## DATA LINES
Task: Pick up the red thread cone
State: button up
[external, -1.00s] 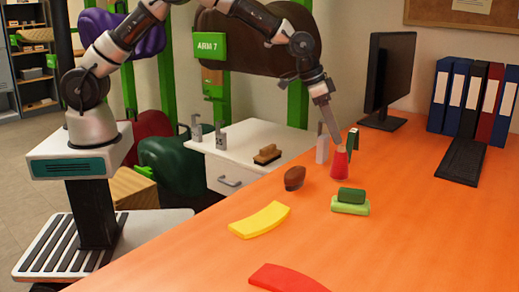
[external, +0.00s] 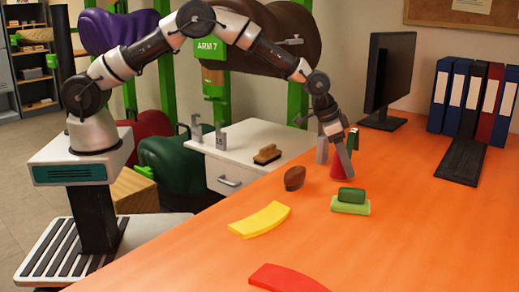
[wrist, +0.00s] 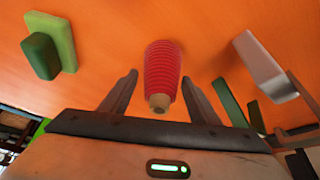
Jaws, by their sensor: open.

## AIM OF THE EXERCISE
Your task is to copy word for word the lines from the line containing "[external, +0.00s]" to the end of the listing, both included, and to drop any pictures.

## REPLY
[external, +0.00s] 
[wrist, +0.00s] 
Jaws, by their sensor: open.

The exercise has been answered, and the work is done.